A week later, the chain snapped. Kinnon took it straight to a professional bike shop in downtown Toronto, paid $50 for parts and labour, and rode it away the same day.
“My own knowledge of bikes is not very high at all,” he says. “I’m not doing any of my own maintenance. I go to the shop to get anything done, just for security and the peace of mind that it’s done properly.”
Kinnon had been back in the saddle for a month, and was enjoying Toronto’s new bike lanes, when one of his brake levers snapped. He took it in to a different mechanic and asked for a full service, which set him back $120. Worse than the cost, he says, was the fact it kept him off the road for a week.
“It’s super frustrating that I’ve already spent about half of what I paid for the bike on repairs,” he says.
Even so, he estimates he’s saved more than $600 in transit costs since May. And the experience has made him keen to learn more about bike maintenance and repair, both to save money and be more self reliant.
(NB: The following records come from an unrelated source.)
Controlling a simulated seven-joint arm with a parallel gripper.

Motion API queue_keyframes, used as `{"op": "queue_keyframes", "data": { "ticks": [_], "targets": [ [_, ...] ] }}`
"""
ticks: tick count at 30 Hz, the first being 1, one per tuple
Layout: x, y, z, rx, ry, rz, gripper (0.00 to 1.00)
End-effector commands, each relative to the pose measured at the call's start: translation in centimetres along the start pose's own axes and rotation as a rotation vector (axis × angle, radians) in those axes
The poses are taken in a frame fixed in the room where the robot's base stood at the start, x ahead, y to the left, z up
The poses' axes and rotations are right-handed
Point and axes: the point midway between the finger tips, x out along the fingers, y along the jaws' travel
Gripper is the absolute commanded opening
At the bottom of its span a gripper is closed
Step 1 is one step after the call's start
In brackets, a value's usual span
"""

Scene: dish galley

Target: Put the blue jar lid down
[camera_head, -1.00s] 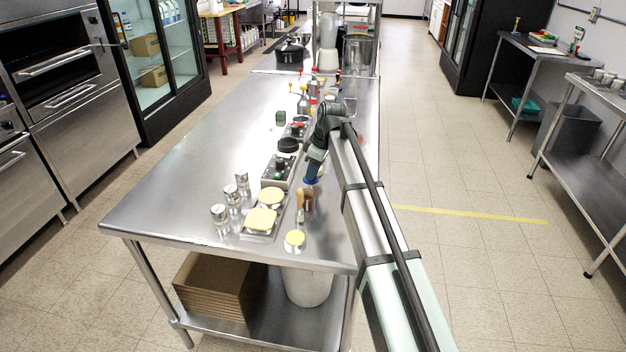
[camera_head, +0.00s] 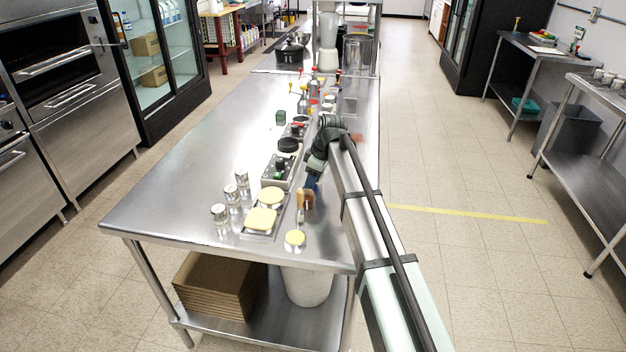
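A small dark blue patch (camera_head: 311,183) shows at the lower end of my arm, over the right part of the steel table (camera_head: 165,205). It may be the blue jar lid, but it is too small and too covered to be sure. My gripper (camera_head: 312,178) points down there. Its fingers are not clear, so I cannot tell whether they hold the lid or whether the lid touches the table. Tan upright items (camera_head: 304,199) stand just below the blue patch in the picture.
Yellow-topped pieces (camera_head: 262,219) and a yellow disc (camera_head: 295,238) lie near the front edge. Several metal cans (camera_head: 220,214) stand to their left. A grey tray (camera_head: 270,172) with dark items and a black round piece (camera_head: 288,145) lie behind. The table's left side is clear.

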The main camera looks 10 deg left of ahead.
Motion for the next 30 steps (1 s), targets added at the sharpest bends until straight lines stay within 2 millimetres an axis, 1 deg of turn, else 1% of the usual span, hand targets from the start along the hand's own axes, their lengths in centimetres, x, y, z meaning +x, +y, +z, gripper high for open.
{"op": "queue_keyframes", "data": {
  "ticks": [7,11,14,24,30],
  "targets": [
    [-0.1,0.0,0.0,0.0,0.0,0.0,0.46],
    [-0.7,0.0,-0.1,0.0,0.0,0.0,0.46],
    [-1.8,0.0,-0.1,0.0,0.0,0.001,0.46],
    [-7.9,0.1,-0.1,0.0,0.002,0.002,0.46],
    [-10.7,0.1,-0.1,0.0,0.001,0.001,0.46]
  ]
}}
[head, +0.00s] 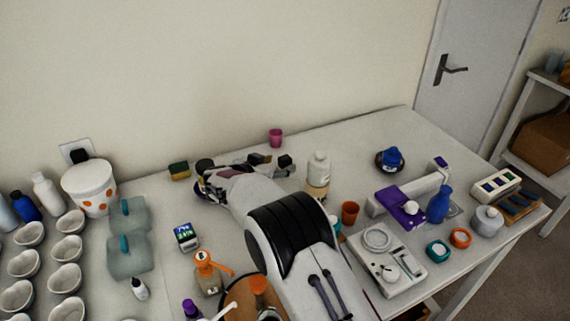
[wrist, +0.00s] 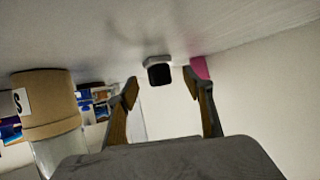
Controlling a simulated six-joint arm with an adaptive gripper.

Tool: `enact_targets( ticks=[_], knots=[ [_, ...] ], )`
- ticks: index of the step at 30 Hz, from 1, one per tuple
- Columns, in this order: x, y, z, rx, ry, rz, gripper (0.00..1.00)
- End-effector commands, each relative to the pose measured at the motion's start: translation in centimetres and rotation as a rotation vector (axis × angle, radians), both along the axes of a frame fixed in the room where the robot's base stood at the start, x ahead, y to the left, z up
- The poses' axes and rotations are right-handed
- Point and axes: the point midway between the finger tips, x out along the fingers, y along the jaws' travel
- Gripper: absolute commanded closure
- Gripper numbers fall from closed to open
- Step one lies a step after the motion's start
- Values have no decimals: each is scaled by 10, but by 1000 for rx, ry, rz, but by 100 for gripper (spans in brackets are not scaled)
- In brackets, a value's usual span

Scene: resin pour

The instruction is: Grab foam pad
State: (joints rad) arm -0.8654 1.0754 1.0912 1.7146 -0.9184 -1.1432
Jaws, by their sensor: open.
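A small dark block (head: 285,161), which looks like the foam pad, sits on the table near the back wall. In the wrist view it is a black block (wrist: 159,74) with a pale grey edge, seen between and beyond the fingertips. My gripper (head: 264,163) is open, low over the table, just left of the block in the head view. In the wrist view both fingers of my gripper (wrist: 160,88) stand apart with nothing between them. I cannot tell the exact gap to the block.
A pink cup (head: 275,138) stands behind the block. A white and tan bottle (head: 318,172) stands to its right and is close in the wrist view (wrist: 48,105).

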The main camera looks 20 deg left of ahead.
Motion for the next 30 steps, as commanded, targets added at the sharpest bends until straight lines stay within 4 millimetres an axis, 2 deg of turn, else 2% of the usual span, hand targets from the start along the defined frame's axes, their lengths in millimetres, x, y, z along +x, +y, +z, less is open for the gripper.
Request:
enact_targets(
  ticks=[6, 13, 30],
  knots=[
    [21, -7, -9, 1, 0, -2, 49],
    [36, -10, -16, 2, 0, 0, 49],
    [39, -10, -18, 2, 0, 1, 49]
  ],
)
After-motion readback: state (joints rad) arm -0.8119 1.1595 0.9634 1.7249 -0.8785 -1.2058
“Every bike shop I’ve been to has been great, but it would be good to know the basics in case I’m ever in the middle of nowhere,” he says. “I’ve got some friends who are more into bikes, so I hope that by being in contact with them I can learn. It definitely seems doable.”
“It’s doable” is the message Sunny Nestler would like to send. “Anyone can learn to do some aspect of their own bike maintenance,” says the programs manager at The Bike Kitchen, a community bike shop in the University of British Columbia.
Nestler recommends new cyclists start with the “ABCs”.
“A is for air, learn about tire pressure, tubes and compatibility. B is for brakes: learn how to do a quick brake check to make sure it’s safe to ride. C stands for chain, knowing when your chain needs oil, oiling it and making sure your drive train in good working order.
“If you do the ABC maintenance and get a tune up once a year, your bike will last you a really long time. I’m riding around on a bike that’s older than I am. Maintenance saves you the cost of a new bike over and over again.”
According to Nestler, learning the basics takes around two hours. Even a more advanced introductory mechanics course can be finished in eight. And you don’t need much equipment: tire levers, a stand and a pedal wrench are helpful, but common tools like Allen keys and block wrenches can be used in many basic repairs. Otherwise the most useful tools are oil, rags and zip ties.
For those who are already mechanically inclined, Nestler says there are plenty of how-to videos on YouTube. Otherwise, she recommends checking bikecollective.org to find your local community bike shop. The benefits of learning how to repair your own bike might even go beyond the financial.
“It gives you more independence, you can go anywhere. Understanding how mechanical objects work is a skill that translates into every other aspect of life,” Nestler says.
“There are zero drawbacks to learning how to do the basics.”